Zor zamanda ülke yönetmek
Önce Rize ve Artvin'de yoğun yağışla birlikte meydana gelen seller, hemen ardından Ege ve Akdeniz'de 10 binlerce hektar ormanlık alanın yok olmasıyla neticelen yangınlar ve daha yangınlar bitmeden Kastamonu, Bartın ve Sinop'ta...
Önce Rize ve Artvin'de yoğun yağışla birlikte meydana gelen seller, hemen ardından Ege ve Akdeniz'de 10 binlerce hektar ormanlık alanın yok olmasıyla neticelen yangınlar ve daha yangınlar bitmeden Kastamonu, Bartın ve Sinop'ta alışılmış afetleri dahi unutturacak şiddetteki sel felaketi.
Yanardağ patlaması ve tsunami hariç afetin her türlüsünü yaşamış bir ülkeyiz. Gerçi şehrin tamamının sular altında kaldığı bu sel felaketinin tsunamiden pek de farkı kalmadı.

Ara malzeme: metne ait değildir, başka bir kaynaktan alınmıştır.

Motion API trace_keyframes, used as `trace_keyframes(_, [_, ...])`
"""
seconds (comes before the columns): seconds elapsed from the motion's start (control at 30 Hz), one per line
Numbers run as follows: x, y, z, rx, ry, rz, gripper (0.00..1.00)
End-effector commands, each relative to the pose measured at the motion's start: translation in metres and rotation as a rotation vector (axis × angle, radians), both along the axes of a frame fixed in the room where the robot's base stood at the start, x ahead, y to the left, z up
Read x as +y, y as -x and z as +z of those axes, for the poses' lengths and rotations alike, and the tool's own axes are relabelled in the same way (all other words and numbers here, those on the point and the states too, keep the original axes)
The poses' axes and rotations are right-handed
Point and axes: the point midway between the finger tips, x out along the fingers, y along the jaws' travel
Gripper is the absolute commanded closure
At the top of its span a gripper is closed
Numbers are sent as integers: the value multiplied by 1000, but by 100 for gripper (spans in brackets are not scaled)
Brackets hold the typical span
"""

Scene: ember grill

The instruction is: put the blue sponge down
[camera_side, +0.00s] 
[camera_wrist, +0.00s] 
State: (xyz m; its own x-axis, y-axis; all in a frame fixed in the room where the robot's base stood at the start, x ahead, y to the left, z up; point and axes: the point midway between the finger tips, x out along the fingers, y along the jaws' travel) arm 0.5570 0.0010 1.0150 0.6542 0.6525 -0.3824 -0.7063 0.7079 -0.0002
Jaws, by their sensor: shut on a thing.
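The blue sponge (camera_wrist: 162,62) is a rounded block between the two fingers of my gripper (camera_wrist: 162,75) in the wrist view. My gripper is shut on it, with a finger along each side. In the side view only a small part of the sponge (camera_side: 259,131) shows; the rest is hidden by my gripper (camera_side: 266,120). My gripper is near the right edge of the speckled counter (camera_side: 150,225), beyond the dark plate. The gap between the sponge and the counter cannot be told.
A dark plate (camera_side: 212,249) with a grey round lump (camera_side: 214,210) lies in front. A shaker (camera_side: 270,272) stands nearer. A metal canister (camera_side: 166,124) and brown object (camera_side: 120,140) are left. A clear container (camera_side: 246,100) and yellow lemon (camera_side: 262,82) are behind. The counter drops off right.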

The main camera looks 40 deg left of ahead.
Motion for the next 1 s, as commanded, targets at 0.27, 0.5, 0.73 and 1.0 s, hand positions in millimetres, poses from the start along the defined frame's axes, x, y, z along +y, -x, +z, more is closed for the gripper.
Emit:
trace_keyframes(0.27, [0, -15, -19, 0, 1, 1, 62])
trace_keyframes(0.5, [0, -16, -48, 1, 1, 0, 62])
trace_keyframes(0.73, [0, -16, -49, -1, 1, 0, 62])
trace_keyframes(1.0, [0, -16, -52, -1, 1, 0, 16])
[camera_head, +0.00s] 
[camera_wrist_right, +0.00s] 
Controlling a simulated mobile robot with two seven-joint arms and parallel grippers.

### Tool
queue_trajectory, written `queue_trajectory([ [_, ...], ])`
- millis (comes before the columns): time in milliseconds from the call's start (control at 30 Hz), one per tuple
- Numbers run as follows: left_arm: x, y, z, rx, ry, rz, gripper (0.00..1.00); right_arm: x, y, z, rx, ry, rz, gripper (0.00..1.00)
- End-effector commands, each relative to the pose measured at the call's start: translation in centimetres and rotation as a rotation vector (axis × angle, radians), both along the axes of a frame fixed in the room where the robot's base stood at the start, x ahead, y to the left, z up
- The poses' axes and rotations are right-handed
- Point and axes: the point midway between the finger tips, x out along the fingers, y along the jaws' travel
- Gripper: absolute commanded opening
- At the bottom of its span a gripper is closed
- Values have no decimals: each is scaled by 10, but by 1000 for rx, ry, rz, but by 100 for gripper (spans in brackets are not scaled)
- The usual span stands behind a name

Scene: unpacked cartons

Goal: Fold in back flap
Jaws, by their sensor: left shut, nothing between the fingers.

Türkiye aynı zamanda canlı fay hatları üzerinde bir ülke. Zaman zaman yaşanan depremlerin yol açtığı yıkımları da çok acı tecrübe ettik.
Şu bir gerçek; doğal afetlerin verdiği zarar insanoğlunun doğa ile kurduğu ilişkiye göre çok ya da az olabiliyor. Deprem, depremliğini yapıyor ama sen evleri sağlam yapmadıysan depremin yapacağından fazlasını sen kendine yapmış oluyorsun.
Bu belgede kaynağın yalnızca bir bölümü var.